Modified: llvm/trunk/lib/Transforms/Vectorize/SLPVectorizer.cpp
URL: http://llvm.org/viewvc/llvm-project/llvm/trunk/lib/Transforms/Vectorize/SLPVectorizer.cpp?rev=211339&r1=211338&r2=211339&view=diff
==============================================================================
--- llvm/trunk/lib/Transforms/Vectorize/SLPVectorizer.cpp (original)
+++ llvm/trunk/lib/Transforms/Vectorize/SLPVectorizer.cpp Thu Jun 19 23:32:48 2014
@@ -149,6 +149,48 @@ static bool isSplat(ArrayRef<Value *> VL
   return true;
 }
 
+///\returns Opcode that can be clubbed with \p Op to create an alternate
+/// sequence which can later be merged as a ShuffleVector instruction.
+static unsigned getAltOpcode(unsigned Op) {
+  switch (Op) {
+  case Instruction::FAdd:
+    return Instruction::FSub;
+  case Instruction::FSub:
+    return Instruction::FAdd;
+  case Instruction::Add:
+    return Instruction::Sub;
+  case Instruction::Sub:
+    return Instruction::Add;
+  default:
+    return 0;
+  }
+}
+
+///\returns bool representing if Opcode \p Op can be part
+/// of an alternate sequence which can later be merged as
+/// a ShuffleVector instruction.
+static bool canCombineAsAltInst(unsigned Op) {
+  if (Op == Instruction::FAdd || Op == Instruction::FSub ||
+      Op == Instruction::Sub || Op == Instruction::Add)
+    return true;
+  return false;
+}
+
+/// \returns ShuffleVector instruction if intructions in \p VL have
+///  alternate fadd,fsub / fsub,fadd/add,sub/sub,add sequence.

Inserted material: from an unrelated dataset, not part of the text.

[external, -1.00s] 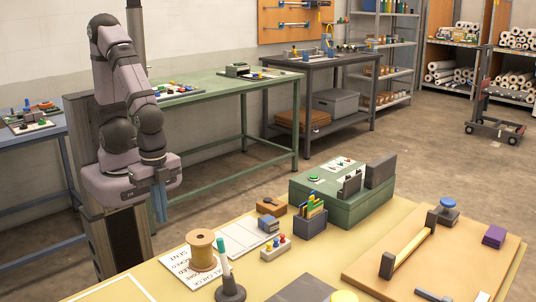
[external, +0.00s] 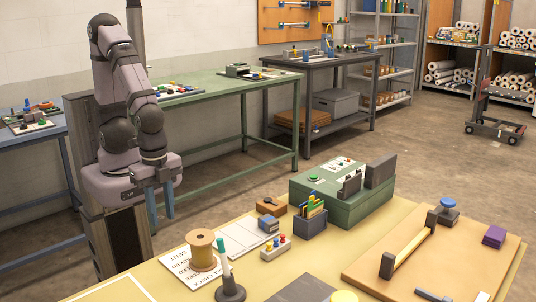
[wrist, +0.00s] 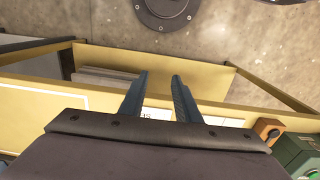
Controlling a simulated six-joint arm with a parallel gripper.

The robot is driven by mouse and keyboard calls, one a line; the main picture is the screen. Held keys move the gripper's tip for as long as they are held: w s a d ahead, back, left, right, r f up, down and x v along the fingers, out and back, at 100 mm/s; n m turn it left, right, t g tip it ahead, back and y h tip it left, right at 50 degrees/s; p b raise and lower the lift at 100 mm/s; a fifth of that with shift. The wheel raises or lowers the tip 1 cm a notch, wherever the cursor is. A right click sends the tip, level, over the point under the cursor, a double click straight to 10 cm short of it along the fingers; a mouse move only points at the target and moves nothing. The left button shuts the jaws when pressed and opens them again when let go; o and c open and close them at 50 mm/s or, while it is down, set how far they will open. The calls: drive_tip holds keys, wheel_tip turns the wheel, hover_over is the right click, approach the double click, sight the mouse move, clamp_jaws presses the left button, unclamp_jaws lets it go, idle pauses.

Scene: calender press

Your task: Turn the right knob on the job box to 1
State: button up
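A green box (external: 340,196) stands on the yellow table, with a green button, a white panel with small dark parts and upright dark plates on top. It may be the job box; its knobs and their marks are too small to read. In the wrist view, a corner of a green box (wrist: 298,150) shows at the lower right. My gripper (external: 162,222) is open and empty, pointing down beyond the table's far left edge, well left of the green box. Its two blue fingers (wrist: 160,76) are apart in the wrist view.
Near the green box are a small wooden block with a dark top (external: 270,206), a pen holder (external: 310,224) and a block with coloured pegs (external: 276,248). A spool (external: 201,250) and a dark stand (external: 230,292) are nearer. A board (external: 430,255) lies right.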

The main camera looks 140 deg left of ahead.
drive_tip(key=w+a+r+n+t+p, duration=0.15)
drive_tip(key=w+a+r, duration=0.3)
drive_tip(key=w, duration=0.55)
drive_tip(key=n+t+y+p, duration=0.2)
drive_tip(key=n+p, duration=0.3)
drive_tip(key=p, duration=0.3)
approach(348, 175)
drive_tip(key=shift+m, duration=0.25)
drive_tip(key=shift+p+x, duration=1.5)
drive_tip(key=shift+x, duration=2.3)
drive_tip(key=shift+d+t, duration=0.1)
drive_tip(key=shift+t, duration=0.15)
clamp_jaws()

+/// (i.e. e.g. opcodes of fadd,fsub,fadd,fsub...)
+static unsigned isAltInst(ArrayRef<Value *> VL) {
+  Instruction *I0 = dyn_cast<Instruction>(VL[0]);
+  unsigned Opcode = I0->getOpcode();
+  unsigned AltOpcode = getAltOpcode(Opcode);
+  for (int i = 1, e = VL.size(); i < e; i++) {
+    Instruction *I = dyn_cast<Instruction>(VL[i]);
+    if (!I || I->getOpcode() != ((i & 1) ? AltOpcode : Opcode))
+      return 0;
+  }
+  return Instruction::ShuffleVector;
+}
+
 /// \returns The opcode if all of the Instructions in \p VL have the same
 /// opcode, or zero.
 static unsigned getSameOpcode(ArrayRef<Value *> VL) {
@@ -158,8 +200,11 @@ static unsigned getSameOpcode(ArrayRef<V
   unsigned Opcode = I0->getOpcode();
   for (int i = 1, e = VL.size(); i < e; i++) {
     Instruction *I = dyn_cast<Instruction>(VL[i]);
-    if (!I || Opcode != I->getOpcode())
+    if (!I || Opcode != I->getOpcode()) {
+      if (canCombineAsAltInst(Opcode) && i == 1)

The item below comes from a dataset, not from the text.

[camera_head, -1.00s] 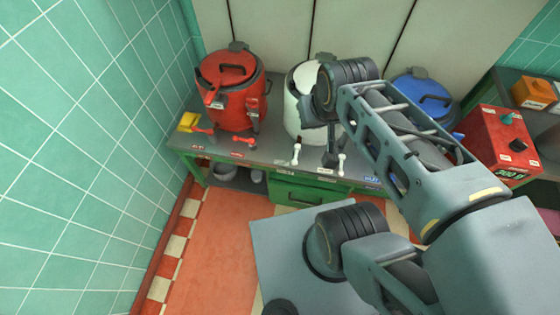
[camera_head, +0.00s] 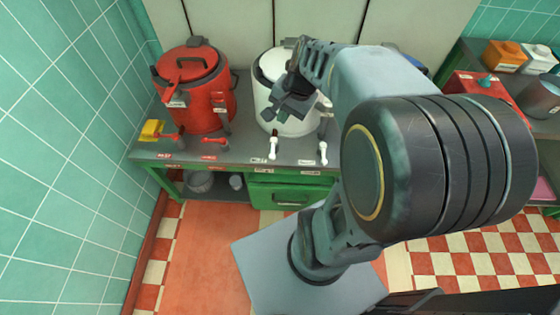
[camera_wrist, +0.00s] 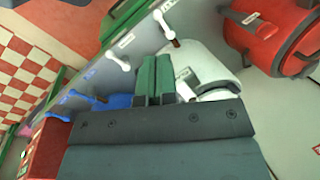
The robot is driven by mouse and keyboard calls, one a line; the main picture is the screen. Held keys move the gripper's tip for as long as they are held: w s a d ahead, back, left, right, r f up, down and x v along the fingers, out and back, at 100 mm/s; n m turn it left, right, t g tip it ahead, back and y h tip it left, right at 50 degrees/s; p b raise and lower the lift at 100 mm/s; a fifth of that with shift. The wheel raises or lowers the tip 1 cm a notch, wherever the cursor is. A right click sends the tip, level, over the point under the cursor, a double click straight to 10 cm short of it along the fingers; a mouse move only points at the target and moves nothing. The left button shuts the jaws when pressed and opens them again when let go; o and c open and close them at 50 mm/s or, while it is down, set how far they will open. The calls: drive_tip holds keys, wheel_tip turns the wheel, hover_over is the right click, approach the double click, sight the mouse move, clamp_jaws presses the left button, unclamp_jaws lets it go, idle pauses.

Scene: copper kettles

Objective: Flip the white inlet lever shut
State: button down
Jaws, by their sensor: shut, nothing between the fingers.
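The white kettle (camera_head: 287,122) stands in the middle of the bench, partly hidden behind my arm. Two white levers stand at the bench edge in front of it, a left one (camera_head: 273,147) and a right one (camera_head: 323,152). Small labels sit by them, too small to read, so I cannot tell which is the inlet. In the wrist view the levers show as one near the top (camera_wrist: 165,26) and one lower left (camera_wrist: 118,61). My gripper (camera_head: 272,112) is shut and empty in front of the white kettle, apart from both levers. Its fingers (camera_wrist: 157,62) show in the wrist view.
A red kettle (camera_head: 195,90) with red levers (camera_head: 214,140) and a yellow block (camera_head: 152,130) stand on the left. The blue kettle is mostly hidden by my arm. A red box (camera_head: 475,85) is at right. The tiled wall (camera_head: 60,150) bounds the left.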

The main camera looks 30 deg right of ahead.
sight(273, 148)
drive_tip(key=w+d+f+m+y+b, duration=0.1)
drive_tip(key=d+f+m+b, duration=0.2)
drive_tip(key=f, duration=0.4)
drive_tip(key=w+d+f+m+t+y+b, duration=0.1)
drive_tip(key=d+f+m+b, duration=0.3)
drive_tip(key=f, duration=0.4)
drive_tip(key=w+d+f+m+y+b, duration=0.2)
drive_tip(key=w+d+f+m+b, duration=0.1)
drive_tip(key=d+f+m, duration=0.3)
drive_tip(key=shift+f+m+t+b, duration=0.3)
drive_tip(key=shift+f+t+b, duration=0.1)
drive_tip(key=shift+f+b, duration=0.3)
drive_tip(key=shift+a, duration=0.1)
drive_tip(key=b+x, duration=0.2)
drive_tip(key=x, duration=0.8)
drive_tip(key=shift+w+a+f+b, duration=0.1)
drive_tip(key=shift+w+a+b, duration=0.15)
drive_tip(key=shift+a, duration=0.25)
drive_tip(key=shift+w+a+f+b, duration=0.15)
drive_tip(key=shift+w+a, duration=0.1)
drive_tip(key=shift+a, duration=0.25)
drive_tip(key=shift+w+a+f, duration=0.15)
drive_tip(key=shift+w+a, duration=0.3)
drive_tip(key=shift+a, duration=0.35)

+        return isAltInst(VL);
       return 0;
+    }
   }
   return Opcode;
 }
@@ -377,6 +422,7 @@ public:
 
   /// \brief Perform LICM and CSE on the newly generated gather sequences.
   void optimizeGatherSequence();
+
 private:
   struct TreeEntry;
 
@@ -594,6 +640,7 @@ void BoUpSLP::buildTree(ArrayRef<Value *
 
 void BoUpSLP::buildTree_rec(ArrayRef<Value *> VL, unsigned Depth) {
   bool SameTy = getSameType(VL); (void)SameTy;
+  bool isAltShuffle = false;
   assert(SameTy && "Invalid types!");
 
   if (Depth == RecursionMaxDepth) {
@@ -615,10 +662,19 @@ void BoUpSLP::buildTree_rec(ArrayRef<Val
       newTreeEntry(VL, false);
       return;
     }
+  unsigned Opcode = getSameOpcode(VL);
+
+  // Check that this shuffle vector refers to the alternate
+  // sequence of opcodes.
+  if (Opcode == Instruction::ShuffleVector) {
+    Instruction *I0 = dyn_cast<Instruction>(VL[0]);
+    unsigned Op = I0->getOpcode();
+    if (Op != Instruction::ShuffleVector)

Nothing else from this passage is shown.